Rows from a robot dataset:
▼▼▼

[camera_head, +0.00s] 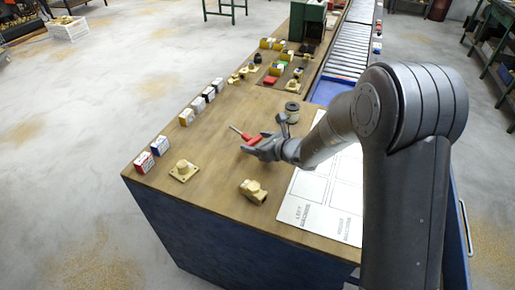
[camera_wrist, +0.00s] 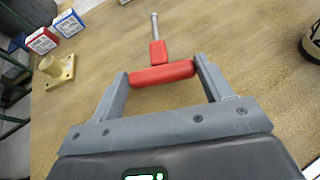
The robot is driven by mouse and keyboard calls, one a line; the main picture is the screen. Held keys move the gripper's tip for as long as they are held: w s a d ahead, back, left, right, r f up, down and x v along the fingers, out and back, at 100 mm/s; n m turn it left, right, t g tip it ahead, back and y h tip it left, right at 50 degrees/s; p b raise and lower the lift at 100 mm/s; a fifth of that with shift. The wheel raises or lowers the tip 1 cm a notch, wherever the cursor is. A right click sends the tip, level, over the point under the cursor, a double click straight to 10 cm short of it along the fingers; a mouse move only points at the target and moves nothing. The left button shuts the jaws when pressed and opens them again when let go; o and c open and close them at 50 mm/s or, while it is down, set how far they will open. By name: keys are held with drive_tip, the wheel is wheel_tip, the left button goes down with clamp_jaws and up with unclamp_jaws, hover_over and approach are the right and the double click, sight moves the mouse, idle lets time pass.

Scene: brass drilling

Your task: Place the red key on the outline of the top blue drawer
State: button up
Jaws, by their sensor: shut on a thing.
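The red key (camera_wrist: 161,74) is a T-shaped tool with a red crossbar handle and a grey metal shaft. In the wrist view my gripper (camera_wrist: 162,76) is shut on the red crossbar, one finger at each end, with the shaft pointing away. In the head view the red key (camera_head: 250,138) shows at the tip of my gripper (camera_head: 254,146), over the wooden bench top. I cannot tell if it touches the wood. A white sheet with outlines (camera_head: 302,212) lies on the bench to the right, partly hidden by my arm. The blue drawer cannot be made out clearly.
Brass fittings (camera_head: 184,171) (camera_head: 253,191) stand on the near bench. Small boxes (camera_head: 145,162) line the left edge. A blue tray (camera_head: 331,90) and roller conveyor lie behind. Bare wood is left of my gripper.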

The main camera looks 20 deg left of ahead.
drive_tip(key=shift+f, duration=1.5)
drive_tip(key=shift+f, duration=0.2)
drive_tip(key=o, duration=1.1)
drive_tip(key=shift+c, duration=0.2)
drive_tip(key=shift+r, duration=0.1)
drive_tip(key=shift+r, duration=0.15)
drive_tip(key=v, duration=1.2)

▲▲▲
▼▼▼

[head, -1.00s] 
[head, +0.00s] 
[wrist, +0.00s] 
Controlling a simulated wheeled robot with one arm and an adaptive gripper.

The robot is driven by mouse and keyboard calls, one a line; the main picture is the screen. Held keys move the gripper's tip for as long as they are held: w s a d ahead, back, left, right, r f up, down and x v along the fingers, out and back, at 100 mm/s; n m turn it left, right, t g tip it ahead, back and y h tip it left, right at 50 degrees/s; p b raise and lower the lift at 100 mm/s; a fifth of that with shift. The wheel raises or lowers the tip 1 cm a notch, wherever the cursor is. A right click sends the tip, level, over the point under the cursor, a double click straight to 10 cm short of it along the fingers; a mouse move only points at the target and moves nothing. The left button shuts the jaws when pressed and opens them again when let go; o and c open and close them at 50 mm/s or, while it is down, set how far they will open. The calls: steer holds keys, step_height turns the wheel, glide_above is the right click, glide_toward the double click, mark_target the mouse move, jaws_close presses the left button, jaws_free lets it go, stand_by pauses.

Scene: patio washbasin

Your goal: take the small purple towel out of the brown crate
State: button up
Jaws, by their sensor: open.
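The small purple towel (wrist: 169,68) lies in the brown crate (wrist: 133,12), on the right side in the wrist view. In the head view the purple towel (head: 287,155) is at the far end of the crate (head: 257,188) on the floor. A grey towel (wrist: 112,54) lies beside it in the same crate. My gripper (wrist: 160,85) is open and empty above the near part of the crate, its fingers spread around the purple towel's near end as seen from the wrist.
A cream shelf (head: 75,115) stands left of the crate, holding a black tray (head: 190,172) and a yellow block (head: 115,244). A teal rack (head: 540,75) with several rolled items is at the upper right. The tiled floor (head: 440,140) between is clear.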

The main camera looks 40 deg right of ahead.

▲▲▲

• TO DO
Provide the number of lines in the data above that contain the string "Your", and nothing else.

• EXERCISE ANSWER
2